When I was young, I had a blue and yellow BMX style bicycle of the sort that you braked by pushing the pedals backward. A friend and I once briefly swapped bicycles while riding around on some tennis courts whose nets seemed to have gone missing. We raced back and forth along the courts and then turned to cross to the other side. His bike had hand brakes and pedals that would turn freely in reverse. As we approached the midpoint of the court, we saw that while the net itself was gone, the net cord remained. We were pretty small, and it was at just about neck height for us. My friend frantically used the hand brakes that did not exist on my bicycle, and I frantically pedaled in reverse to try to brake. I recall hitting at an angle, which somehow made my impact with the cord less severe. My friend took the brunt of the impact on his wind pipe. We were both ok, but it was a memorable bike swap.
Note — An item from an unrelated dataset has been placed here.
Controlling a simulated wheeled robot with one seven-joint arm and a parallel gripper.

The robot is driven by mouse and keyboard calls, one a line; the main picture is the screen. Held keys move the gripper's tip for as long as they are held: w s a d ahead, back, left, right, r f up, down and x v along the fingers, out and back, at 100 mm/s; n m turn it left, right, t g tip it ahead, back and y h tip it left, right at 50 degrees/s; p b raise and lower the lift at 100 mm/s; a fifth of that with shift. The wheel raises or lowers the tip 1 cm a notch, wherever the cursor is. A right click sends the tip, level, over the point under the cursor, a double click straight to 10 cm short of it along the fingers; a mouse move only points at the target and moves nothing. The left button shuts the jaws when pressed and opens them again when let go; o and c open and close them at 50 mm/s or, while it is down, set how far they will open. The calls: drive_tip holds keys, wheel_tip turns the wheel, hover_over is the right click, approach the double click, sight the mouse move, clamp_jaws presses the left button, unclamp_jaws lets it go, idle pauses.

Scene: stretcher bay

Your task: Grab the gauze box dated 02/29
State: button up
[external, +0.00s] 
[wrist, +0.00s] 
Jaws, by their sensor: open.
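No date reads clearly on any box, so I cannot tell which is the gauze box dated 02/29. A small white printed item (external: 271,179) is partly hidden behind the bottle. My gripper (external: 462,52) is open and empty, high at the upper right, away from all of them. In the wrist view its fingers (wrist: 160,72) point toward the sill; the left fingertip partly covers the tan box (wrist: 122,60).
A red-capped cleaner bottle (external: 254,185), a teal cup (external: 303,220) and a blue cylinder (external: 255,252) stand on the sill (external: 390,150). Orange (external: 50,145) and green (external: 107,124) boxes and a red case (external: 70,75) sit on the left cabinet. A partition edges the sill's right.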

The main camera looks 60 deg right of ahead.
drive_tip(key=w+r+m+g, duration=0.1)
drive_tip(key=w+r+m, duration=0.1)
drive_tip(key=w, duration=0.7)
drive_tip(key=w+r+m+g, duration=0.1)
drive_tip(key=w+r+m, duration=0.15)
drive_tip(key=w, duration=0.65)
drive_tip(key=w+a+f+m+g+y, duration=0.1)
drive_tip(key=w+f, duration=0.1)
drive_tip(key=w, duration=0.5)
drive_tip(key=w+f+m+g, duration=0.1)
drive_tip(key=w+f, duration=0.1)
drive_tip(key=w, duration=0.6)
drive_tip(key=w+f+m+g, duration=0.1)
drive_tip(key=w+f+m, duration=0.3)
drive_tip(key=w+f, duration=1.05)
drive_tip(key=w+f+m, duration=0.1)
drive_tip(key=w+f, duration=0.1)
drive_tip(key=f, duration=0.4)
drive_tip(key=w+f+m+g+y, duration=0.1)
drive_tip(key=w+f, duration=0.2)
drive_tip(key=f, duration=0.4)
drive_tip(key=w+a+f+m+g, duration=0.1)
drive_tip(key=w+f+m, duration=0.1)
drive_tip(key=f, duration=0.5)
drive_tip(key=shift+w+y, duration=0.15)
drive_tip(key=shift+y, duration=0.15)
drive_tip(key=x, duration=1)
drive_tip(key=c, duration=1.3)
When I was ten, I got a freestyle bike with hand brakes, free-wheeling pedals, a rotor that allowed the handlebars to be turned all the way around without interference from the brake cables, and foot pegs. I loved this bike and spent loads of time riding and doing some basic tricks. I was never brave enough or good enough to do much more than a short wheelie, an indo, or sort of a halfway attempt at riding while standing on the crossbar. Pictured below you can see some of these tricks, including one of my first efforts at the standing trick (I believe these photos were taking on the Christmas day that I got the bike).
Over time, I developed this last trick a bit more. It horrifies me now to think of it. I would pedal furiously to get up to top speed and then clamp my feet around the seat post, with the seat itself between my calves. Then I’d just stand up and hold my arms out to the side and coast. This was in the olden days when we didn’t wear helmets. I can still picture the sparkly bits in the ashpalt zooming by below me like stars in the dark ribbon of my path, and I think of it pretty much every time I cringe when looking out to see my own kids, with their helmets and directives not to go too far up the hill or ride too swiftly or dangerously.